Но если обычно такие опыты предпринимают люди, склонные все же к самовыявлению, к самолюбованию, пусть и парадоксальному (вроде розановского "С высунутым языком и облизывающийся - вот я"), то здесь ситуация совершенно обратная: по-переводчески привычный к саморастворению, Гаспаров "Записей" выискивает себя неуверенно и даже неловко. Именно это и становится сюжетом принципиально бессюжетной книги - и за ним прилежный читатель может следить, затаив дыхание. Впрочем, может и вовсе не следить. "Вам никогда не хотелось написать произведение о современной жизни? Почему?" - "Потому что я не писатель". (Из ответов на журнальную анкету) Этот текст, как и положено настоящему роману (вспомним хоть "Моби Дик"), вбирает в себя разноприродные куски: конспективные переводы и статьи для ученых сборников, отчеты обо всех занятиях и воспоминания о тех, с кем судьба свела. Все равно каждый из них только отбрасывает новый отблеск на невидимую прежде фигуру автора.

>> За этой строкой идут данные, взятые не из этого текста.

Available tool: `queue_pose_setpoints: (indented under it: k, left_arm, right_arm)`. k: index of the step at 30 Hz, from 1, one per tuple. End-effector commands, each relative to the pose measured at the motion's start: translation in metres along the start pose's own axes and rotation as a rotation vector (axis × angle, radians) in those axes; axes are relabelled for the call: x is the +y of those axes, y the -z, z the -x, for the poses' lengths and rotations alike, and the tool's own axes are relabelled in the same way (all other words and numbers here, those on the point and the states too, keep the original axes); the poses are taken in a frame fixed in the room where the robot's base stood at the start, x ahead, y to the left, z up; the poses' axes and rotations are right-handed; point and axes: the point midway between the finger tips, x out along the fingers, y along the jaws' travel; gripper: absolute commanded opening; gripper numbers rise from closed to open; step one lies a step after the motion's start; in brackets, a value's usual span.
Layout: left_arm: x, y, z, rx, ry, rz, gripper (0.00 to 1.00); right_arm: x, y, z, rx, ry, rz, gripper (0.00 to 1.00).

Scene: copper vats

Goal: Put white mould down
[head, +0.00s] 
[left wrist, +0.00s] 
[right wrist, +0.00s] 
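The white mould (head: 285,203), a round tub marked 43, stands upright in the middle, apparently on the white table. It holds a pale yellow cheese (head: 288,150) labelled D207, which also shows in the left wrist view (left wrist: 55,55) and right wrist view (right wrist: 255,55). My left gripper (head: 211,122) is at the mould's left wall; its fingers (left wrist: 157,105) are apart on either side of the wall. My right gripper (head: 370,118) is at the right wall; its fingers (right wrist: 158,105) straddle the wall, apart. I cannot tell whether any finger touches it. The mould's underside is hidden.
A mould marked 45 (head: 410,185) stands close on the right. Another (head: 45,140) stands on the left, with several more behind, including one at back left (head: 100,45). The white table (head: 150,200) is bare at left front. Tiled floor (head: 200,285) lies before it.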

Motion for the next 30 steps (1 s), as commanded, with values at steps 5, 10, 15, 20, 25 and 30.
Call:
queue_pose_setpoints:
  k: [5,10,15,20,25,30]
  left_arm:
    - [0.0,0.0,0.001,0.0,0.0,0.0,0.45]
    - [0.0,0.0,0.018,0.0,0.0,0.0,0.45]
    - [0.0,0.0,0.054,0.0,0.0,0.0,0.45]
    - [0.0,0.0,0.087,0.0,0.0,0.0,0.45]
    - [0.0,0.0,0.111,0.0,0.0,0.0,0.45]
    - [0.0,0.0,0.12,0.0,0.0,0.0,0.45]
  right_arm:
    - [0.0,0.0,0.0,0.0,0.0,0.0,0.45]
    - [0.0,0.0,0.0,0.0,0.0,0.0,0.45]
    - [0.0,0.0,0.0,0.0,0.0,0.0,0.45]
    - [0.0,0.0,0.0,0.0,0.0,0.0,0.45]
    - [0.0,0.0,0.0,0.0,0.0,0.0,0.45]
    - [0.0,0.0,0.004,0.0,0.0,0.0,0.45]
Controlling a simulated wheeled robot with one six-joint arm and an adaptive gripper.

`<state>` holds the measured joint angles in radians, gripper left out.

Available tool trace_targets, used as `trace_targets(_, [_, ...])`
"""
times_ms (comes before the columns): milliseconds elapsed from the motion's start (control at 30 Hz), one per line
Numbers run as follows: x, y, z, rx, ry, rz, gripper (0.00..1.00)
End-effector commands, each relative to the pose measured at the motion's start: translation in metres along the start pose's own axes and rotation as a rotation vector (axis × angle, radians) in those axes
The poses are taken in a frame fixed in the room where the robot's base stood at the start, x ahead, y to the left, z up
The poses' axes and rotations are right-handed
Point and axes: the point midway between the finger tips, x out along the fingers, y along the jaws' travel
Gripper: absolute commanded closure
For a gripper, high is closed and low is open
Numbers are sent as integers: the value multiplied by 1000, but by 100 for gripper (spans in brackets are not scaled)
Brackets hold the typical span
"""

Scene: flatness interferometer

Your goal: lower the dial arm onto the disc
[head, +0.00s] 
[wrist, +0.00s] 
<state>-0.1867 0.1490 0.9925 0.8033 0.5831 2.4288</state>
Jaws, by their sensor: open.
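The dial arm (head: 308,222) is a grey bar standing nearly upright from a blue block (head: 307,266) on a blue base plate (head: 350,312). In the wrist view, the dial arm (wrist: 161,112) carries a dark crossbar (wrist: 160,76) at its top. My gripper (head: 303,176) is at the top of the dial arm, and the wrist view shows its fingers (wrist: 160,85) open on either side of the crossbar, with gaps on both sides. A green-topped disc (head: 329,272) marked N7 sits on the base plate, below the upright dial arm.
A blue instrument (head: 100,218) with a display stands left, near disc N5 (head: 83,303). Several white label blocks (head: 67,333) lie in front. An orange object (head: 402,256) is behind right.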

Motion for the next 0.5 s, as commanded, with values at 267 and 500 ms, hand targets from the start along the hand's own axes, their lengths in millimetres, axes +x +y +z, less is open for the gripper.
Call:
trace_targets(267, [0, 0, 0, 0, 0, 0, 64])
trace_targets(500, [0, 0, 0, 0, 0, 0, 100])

Зыбкий этот образ начинается с властной матери и отсутствующего отца (тот, чье имя носит мальчик, - никогда не виданный давний муж матери, а отец - виданный, но не названный этим словом ее друг). В нем трепетность маскируется сухостью, а зоркость мучит недовысказанностью. Герой-автор-повествователь не навязывается читателю, а прячется от него словно в раковину, побуждая выковырить его оттуда собственными силами. "Сон на заседании. Берег моря, олеографически голубое небо, пустой пляж, уходящий вдаль. Я иду по темной кромке песка, издали приближается девушка-подросток, босая, подвернутые брюки, клетчатая рубашка. Она смотрит на меня, и я понимаю: она ждет, что я почувствую вожделение, а она поступит, как захочет. Но я не могу почувствовать вожделение, потому что я не знаю, какой я? Такой как есть? какой был в давнем возрасте? как представляю себя в фантазиях? И оттого, что я этого не знаю, я медленно исчезаю и перестаю существовать". Венедикт Ерофеев как-то сказал в интервью: "Лучший русский язык сегодня - у Гаспарова и Аверинцева". Ходит даже байка о разной реакции упомянутых - Аверинцев восторженно обрадовался, а Гаспаров съехидничал: "Только с похмелья и читать". Наверное, можно и с похмелья. От жизни - помогает.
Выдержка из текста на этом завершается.